Intisari Tauhid [163]
LARANGAN MENGATAKAN: AS-SALÂMU ‘ALALLÂH ‘SEMOGA KESELAMATAN BAGI ALLAH’
Dalam Ash-Shahîh dari Ibnu Mas’ûd radhiyallâhu ‘anhu, beliau berkata,
“Kami pernah melakukan shalat bersama Nabi shallallâhu ‘alaihi wa
sallam, dan dalam shalat tersebut kami mengatakan, ‘Semoga keselamatan
untuk Allah dari hamba-hamba-Nya, keselamatan untuk Fulân dan Fulân,’
maka Nabi shallallâhu ‘alaihi wa sallam bersabda,
لَا تَقُولُوا: السَّلَامُ عَلَى اللهِ، فَإِنَّ اللهَ هُوَ السَّلَامُ
‘Janganlah kalian mengucapkan, ‘As-salâmu ‘alallâh ‘semoga keselamatan
untuk Allah’,’ karena sesungguhnya Allah adalah As-Salâm ‘Maha Pemberi
Keselamatan’.’.”
Tatkala
memberi salam kepada seseorang maknanya adalah memohonkan keselamatan
baginya dari segala kejelekan dan kerusakan, maka (dengan sebab itu)
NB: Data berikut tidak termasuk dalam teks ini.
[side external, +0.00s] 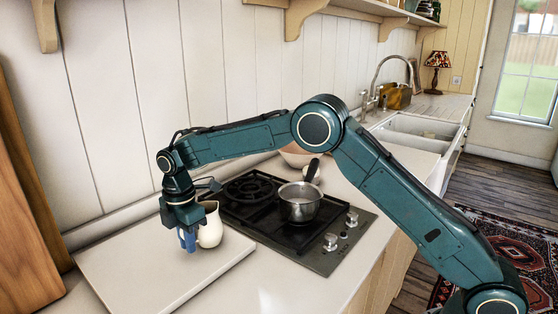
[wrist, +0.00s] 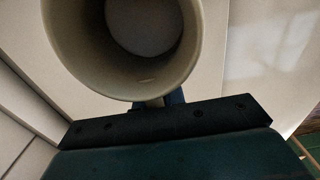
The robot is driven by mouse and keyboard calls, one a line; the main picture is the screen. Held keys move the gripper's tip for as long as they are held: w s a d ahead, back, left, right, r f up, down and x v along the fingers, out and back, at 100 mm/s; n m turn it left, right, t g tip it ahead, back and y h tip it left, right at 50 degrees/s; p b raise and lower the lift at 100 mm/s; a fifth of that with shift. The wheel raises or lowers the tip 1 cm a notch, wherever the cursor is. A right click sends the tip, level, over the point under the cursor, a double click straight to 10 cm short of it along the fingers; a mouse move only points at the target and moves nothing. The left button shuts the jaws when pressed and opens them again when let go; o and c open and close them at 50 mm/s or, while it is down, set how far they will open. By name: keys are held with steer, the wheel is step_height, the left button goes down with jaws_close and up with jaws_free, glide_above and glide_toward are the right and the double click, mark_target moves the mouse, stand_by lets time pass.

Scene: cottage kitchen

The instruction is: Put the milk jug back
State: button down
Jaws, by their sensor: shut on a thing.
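The fingers are mostly hidden there. I cannot tell whether the jug's base touches the surface.
A black gas hob (side external: 265,225) with a steel saucepan (side external: 299,203) lies close to the right of the jug. A bowl (side external: 296,158) sits behind the hob. The pale board (side external: 150,272) in front of the jug is clear. A wooden panel (side external: 22,210) stands at the left.

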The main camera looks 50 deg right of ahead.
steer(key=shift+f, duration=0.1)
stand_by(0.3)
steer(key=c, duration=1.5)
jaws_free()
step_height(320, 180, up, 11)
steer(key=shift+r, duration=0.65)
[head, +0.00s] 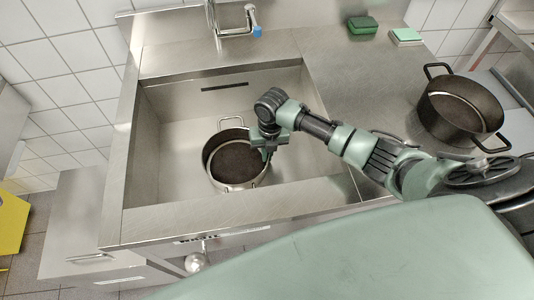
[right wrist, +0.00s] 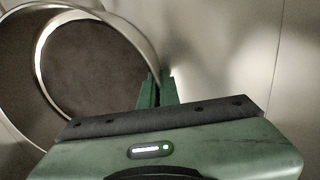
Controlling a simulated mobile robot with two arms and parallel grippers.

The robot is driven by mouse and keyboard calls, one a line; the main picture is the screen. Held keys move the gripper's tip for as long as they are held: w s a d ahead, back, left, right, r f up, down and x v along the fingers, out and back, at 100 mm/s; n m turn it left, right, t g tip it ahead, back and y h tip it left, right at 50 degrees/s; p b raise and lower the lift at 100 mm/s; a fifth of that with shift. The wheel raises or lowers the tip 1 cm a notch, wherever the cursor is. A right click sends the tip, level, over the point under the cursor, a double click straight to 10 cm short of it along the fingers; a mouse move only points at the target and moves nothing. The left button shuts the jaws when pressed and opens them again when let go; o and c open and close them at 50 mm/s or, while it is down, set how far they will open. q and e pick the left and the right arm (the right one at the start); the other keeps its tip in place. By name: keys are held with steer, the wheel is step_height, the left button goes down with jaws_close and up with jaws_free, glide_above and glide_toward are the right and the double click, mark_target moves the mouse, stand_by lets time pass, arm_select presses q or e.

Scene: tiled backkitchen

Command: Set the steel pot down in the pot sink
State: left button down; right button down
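The steel pot (head: 228,160), with a bright rim, dark brown inside and loop handles, is upright inside the pot sink (head: 165,150), near the middle of the basin. Whether its base touches the sink floor is hard to tell. My right gripper (head: 268,150) is at the pot's right rim, reaching down into the sink. In the right wrist view, the green fingers (right wrist: 156,90) are close together at the rim of the pot (right wrist: 90,65), with the wall apparently pinched between them. The fingertips are partly hidden. My left gripper is not in view.
A tap (head: 235,30) with a blue tip stands behind the sink. A dark pot (head: 460,108) with two handles is at the right. A green block (head: 362,25) and a green-and-white sponge (head: 406,36) lie on the back counter. The basin around the steel pot is clear.

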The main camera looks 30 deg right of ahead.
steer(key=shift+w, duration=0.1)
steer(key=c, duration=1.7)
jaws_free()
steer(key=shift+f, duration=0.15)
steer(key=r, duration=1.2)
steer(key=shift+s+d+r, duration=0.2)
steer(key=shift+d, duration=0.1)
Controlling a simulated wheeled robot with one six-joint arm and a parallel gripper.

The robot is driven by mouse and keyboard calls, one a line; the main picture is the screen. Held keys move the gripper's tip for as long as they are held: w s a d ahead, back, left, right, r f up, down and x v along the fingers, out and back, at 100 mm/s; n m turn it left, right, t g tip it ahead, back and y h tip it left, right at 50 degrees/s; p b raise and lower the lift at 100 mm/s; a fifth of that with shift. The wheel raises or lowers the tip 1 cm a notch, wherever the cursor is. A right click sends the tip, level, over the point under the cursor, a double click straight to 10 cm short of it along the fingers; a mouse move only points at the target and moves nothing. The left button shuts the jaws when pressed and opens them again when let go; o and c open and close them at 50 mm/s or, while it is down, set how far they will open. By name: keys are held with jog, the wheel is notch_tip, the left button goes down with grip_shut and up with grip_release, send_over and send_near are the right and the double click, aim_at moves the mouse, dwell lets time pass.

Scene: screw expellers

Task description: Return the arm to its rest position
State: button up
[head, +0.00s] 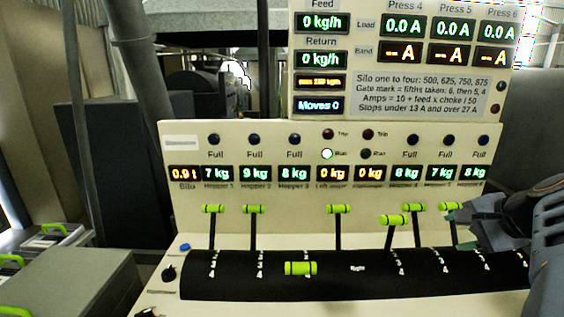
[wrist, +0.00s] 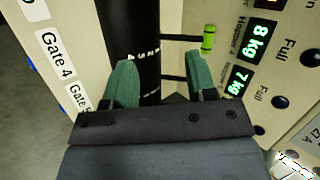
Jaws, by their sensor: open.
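My gripper (head: 460,232) is at the right of the console in the head view, close to the rightmost lever (head: 452,207) with its lime handle. In the wrist view the two green fingers of my gripper (wrist: 160,78) are spread apart, and I see nothing clamped between them. A dark lever rod shows behind the fingers there, its handle hidden by one finger; I cannot tell whether they touch. A neighbouring lever with a lime handle (wrist: 208,38) stands clear of the fingers.
Several lime-handled levers rise from the black curved strip (head: 330,270); one handle (head: 300,268) sits low, towards me. The display panel (head: 330,165) stands behind, with the upper readout board (head: 400,60) above it. A grey cabinet (head: 75,275) is at left.

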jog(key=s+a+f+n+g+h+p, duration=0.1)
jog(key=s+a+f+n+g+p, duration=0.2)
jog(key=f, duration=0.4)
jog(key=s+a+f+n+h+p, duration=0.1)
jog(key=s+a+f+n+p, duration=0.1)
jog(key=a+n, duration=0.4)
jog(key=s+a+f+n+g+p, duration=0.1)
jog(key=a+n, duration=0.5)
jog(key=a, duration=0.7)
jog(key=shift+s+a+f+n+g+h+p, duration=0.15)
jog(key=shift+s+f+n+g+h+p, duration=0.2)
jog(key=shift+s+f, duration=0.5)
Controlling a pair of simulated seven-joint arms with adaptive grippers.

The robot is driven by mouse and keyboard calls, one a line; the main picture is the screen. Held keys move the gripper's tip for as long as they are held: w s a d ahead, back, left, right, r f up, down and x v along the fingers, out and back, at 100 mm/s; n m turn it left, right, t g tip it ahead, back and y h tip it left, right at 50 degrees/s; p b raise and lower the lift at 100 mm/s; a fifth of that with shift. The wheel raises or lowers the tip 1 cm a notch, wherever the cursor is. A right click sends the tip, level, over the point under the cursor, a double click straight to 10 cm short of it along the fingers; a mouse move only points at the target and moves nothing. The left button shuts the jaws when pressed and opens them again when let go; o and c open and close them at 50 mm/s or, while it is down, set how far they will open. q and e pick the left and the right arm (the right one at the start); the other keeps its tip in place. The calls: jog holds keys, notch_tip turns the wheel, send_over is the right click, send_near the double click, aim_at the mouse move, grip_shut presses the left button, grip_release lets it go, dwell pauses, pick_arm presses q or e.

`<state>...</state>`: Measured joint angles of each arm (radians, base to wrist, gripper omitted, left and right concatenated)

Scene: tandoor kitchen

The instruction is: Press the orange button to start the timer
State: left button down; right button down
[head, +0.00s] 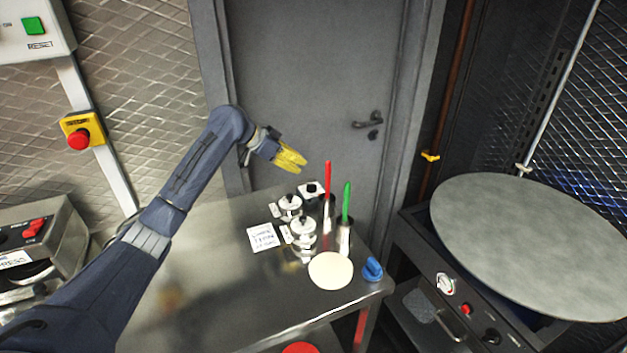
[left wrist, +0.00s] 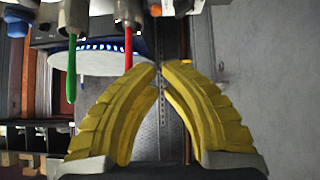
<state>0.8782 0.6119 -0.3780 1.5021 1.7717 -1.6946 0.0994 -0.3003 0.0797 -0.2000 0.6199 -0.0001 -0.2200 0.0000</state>
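A small white device with a dark round spot (head: 311,190) stands at the back of the steel table (head: 215,235). My left gripper (head: 302,163) is in the air above the table's back edge, in front of the grey door, a little above and left of that device. In the left wrist view its yellow fingers (left wrist: 159,68) meet at the tips with nothing between them. My right gripper is in neither view.
A red-handled tool (head: 327,180) and a green-handled tool (head: 346,200) stand upright close to the left gripper. Lidded metal pots (head: 303,230), a white card (head: 263,237), a pale dough disc (head: 331,270) and a blue object (head: 372,268) are on the table. A round griddle (head: 530,240) is at right.

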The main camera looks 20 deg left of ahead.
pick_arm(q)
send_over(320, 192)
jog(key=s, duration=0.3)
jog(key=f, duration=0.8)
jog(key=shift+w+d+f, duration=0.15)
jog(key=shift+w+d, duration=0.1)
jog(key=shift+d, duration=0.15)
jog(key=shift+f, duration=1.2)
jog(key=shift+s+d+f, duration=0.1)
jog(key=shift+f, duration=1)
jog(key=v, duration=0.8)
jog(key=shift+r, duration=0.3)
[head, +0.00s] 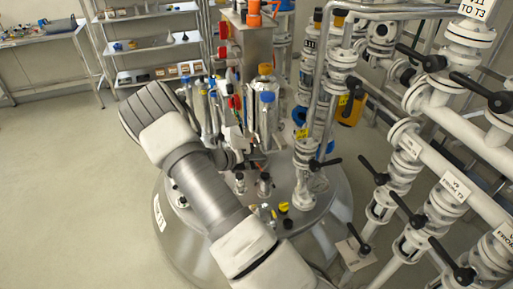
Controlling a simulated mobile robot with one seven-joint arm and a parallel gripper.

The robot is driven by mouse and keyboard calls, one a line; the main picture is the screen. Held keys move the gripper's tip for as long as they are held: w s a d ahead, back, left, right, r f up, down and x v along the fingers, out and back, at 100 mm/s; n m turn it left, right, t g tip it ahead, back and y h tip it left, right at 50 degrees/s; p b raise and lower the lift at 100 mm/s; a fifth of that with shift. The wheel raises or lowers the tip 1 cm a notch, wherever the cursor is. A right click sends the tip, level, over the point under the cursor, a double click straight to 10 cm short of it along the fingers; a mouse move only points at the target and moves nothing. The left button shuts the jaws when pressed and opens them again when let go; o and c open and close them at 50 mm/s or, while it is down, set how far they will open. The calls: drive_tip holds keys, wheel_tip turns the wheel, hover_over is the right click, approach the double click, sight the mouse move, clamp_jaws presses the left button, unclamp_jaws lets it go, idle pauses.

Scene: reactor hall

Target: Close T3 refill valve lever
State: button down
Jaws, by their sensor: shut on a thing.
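My arm reaches up from the bottom centre and bends back over the round steel tank (190,250). My gripper (240,140) is small and partly hidden among the fittings on the tank top. It is shut on a small part there, but I cannot tell whether that is the T3 refill valve lever. A sign reading "TO T3" (475,8) is at the top right. Black valve levers stick out below it, one upper (421,59) and one lower (482,92). A second sign, which seems to read "V9 FROM T3" (455,188), is on a white pipe lower down.
White pipes with several black-levered valves fill the right side. Blue, red and orange-capped fittings crowd the tank top around my gripper. A steel shelf (150,48) and a table (42,38) stand at the back left. The floor at left is clear.

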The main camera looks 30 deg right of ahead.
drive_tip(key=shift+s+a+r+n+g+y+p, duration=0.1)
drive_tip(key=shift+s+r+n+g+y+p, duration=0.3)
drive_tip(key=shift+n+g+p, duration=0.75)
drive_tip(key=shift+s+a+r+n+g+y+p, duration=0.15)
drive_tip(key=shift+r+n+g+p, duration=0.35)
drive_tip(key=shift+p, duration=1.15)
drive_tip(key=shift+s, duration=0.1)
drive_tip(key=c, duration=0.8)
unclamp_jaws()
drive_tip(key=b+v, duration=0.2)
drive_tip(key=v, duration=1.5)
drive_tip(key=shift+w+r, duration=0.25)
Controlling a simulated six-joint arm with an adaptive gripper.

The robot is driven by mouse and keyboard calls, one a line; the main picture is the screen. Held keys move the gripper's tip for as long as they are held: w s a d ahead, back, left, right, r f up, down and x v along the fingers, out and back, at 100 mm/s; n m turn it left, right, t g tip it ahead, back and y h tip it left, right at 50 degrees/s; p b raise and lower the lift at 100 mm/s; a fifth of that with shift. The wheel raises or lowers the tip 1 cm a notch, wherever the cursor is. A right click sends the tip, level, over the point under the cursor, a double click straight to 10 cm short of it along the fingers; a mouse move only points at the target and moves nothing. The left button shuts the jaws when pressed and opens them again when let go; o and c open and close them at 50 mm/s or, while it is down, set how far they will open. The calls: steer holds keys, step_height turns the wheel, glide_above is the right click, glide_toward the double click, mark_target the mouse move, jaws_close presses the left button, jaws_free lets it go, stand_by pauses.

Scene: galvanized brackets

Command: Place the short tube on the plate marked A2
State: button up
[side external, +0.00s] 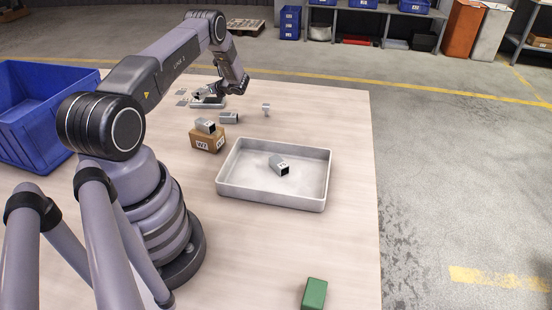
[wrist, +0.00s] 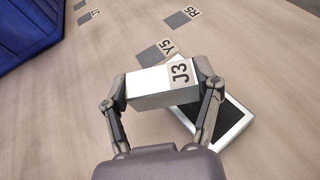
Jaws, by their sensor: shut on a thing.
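My gripper (wrist: 160,88) is shut on a pale grey metal tube (wrist: 145,97), gripped at its two ends in the wrist view. A tag reading J3 shows at the tube's right end. Whether this is the short tube I cannot tell. In the side view my gripper (side external: 207,90) is at the far end of the table, above a low light-rimmed tray, and partly hides what it holds. Flat dark plates lie on the table, one beside a tag reading Y5 (wrist: 169,48) and one beside a tag reading R5 (wrist: 191,12). I see no legible A2.
The light-rimmed tray (wrist: 238,128) lies under the held tube. Other metal pieces sit on a cardboard box (side external: 207,143), on the table (side external: 229,118) and in a white tray (side external: 327,190). A small bracket (side external: 266,107) stands nearby. A blue bin (side external: 40,125) is at the left.

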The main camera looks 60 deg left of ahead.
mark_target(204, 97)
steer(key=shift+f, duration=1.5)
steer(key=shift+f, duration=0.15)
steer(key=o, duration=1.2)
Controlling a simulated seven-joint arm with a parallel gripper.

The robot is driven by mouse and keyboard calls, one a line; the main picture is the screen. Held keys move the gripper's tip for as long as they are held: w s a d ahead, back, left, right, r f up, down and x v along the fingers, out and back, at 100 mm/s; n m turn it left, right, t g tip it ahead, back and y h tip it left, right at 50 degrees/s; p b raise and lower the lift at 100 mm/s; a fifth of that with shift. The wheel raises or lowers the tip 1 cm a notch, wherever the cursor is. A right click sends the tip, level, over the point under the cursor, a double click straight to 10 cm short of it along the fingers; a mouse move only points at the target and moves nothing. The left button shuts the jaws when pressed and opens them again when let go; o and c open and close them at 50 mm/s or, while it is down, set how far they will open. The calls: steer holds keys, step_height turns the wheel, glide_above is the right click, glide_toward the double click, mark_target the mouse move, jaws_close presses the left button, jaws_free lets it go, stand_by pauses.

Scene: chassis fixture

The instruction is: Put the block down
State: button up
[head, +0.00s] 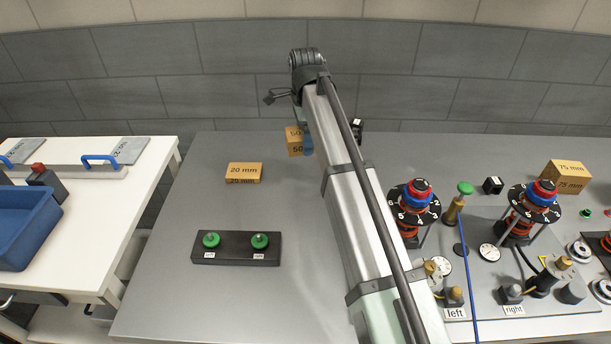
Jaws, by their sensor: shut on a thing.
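A tan block marked 50 (294,141) is at the far part of the grey table, just left of my arm. My gripper (306,140) is at this block's right side, shut on it. My arm covers most of the gripper and part of the block. I cannot tell whether the block touches the table. Another tan block, marked 20 mm (243,172), lies flat on the table to the left and nearer. A larger tan block, marked 75 mm (567,176), stands at the far right.
A black base with two green knobs (236,249) sits at the front left of the grey table (190,205). The left fixture (413,205) and right fixture (530,210) stand to the right of my arm. A blue bin (22,228) is on the white bench. Open table surrounds the 20 mm block.

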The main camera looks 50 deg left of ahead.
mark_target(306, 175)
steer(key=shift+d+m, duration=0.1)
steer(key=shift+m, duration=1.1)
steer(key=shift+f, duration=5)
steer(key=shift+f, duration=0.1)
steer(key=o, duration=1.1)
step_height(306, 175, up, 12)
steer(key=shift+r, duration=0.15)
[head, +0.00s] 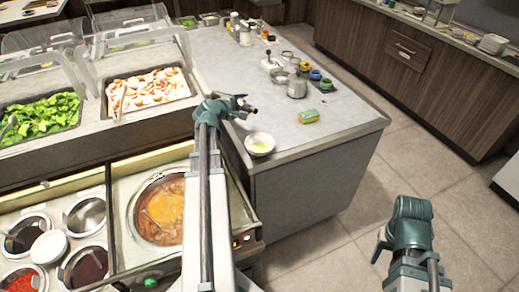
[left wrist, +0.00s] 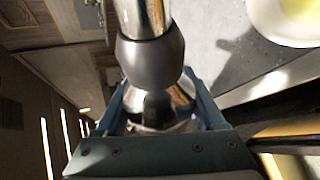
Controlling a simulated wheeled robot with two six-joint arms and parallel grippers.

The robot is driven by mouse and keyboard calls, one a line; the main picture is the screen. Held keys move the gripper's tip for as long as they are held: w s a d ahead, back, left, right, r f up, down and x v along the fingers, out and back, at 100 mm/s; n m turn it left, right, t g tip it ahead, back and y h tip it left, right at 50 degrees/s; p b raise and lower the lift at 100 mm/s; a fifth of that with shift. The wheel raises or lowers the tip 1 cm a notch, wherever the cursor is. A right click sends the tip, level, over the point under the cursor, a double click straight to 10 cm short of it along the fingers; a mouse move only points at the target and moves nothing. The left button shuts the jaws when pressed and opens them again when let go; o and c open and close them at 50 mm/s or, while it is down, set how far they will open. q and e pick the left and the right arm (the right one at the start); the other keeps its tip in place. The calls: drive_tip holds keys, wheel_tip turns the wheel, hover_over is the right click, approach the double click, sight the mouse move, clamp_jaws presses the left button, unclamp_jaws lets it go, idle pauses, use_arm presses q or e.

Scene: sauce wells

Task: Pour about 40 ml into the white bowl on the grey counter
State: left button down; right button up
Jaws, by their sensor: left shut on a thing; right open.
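The white bowl (head: 259,151) stands upright on the grey counter (head: 340,122), near its front left edge, with pale yellow liquid in it. Part of the bowl (left wrist: 268,32) shows at the top right of the left wrist view. My left gripper (head: 243,105) is above the counter, behind and a little left of the bowl. In the left wrist view it is shut on a dark grey and shiny metal vessel (left wrist: 150,58), whose far end is out of view. I see no stream of liquid. My right gripper (head: 381,246) is open and empty above the floor, right of the counter.
A green and yellow sponge (head: 309,116) lies right of the bowl. Metal pots (head: 297,87) and small jars stand behind it. Left are food trays (head: 150,93) under clear guards and sauce wells, with a large orange-brown soup well (head: 163,209). Open floor lies right.

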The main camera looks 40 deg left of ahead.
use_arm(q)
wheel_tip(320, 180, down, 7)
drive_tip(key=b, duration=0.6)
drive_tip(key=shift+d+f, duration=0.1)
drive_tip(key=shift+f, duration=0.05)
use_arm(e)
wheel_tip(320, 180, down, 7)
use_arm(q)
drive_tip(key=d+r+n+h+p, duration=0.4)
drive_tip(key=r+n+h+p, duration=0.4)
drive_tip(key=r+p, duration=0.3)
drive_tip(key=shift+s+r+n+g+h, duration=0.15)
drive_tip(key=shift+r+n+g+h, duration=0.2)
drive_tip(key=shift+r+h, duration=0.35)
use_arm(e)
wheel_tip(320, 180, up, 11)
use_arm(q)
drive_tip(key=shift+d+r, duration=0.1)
terlarang untuk mengucapkan, “As-Salâm ‘alallâh ‘semoga keselamatan bagi
Allah’,” karena Dialah Yang Maha Kaya, Maha Selamat dari segala
kerusakan dan kekurangan. Dialah yang diseru bukan yang diserukan
(didoakan) untuk-Nya, Dia yang diminta dari-Nya bukan yang dimintakan
untuk-Nya. Maka, pada bab ini terdapat kewajiban untuk menyucikan Allah
dari sifat memerlu¬kan dan sifat kekurangan, juga terdapat penyifatan
Allah dengan sifat kaya dan sifat kesempurnaan.
Ibnu Mas’ûd
radhiyallâhu ‘anhu mengabarkan bahwa, dahulu, para shahabat mengucapkan
taslim (memintakan keselamatan) untuk Allah. Kemudian Nabi shallallâhu
‘alaihi wa sallam melarang mereka terhadap hal itu dan menjelaskan
kepada mereka bahwa hal tersebut tidak pantas untuk Allah. Karena, Allah
adalah As-Salâm ‘Maha Pemberi Keselamatan’ dan dari Allah jualah semua
keselamatan sehingga Dia tidak pantas dimintakan keselamatan. Bahkan,
Dialah Yang memberi keselamatan kepada hamba-hamba-Nya dan menyelamatkan
mereka dari segala kerusakan.
Dalam hadits ini terdapat larangan dari mengucapkan, “As-salâm ‘alallâh ‘semoga keselamatan atas Allah’.”
Faedah Hadits
1. Larangan dari mengucapkan, “As-salâm ‘alallah.”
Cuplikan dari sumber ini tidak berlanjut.